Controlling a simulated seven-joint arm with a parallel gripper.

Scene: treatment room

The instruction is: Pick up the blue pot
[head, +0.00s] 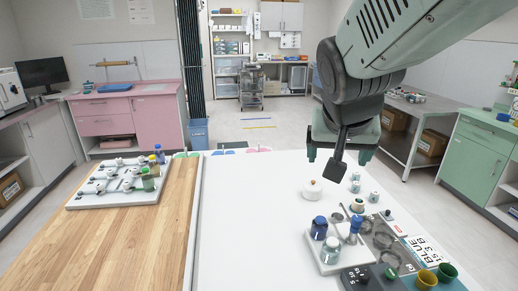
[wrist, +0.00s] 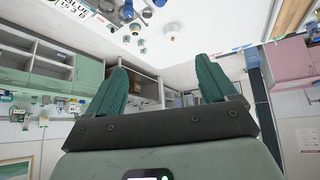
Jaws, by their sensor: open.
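A dark blue pot-like jar (head: 319,227) stands upright on a white tray (head: 312,243) on the white table. A second blue item, a bottle with a blue top (head: 355,225), stands just right of it; I cannot tell for certain which is the blue pot. In the wrist view a blue item (wrist: 127,11) shows at the top edge, upside down and partly cut off. My gripper (wrist: 163,82) is open and empty, its two green fingers spread apart. In the head view my gripper (head: 340,150) hangs above and behind the jars, well clear of them.
A clear jar (head: 330,251) shares the tray. A round white item (head: 312,190) and small jars (head: 357,204) stand behind. A yellow pot (head: 427,278) and a green pot (head: 447,272) stand front right. The white table's left part (head: 240,220) is clear. A loaded rack (head: 118,190) sits on the wooden top.

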──────────

:: Prompt ::
Restate the data word for word from its first line through the line with "[wrist, +0.00s]", leaving out any picture along the way.

:: Right answer ::
Controlling a simulated seven-joint arm with a parallel gripper.

Scene: treatment room

The instruction is: Pick up the blue pot
[head, +0.00s] 
[wrist, +0.00s] 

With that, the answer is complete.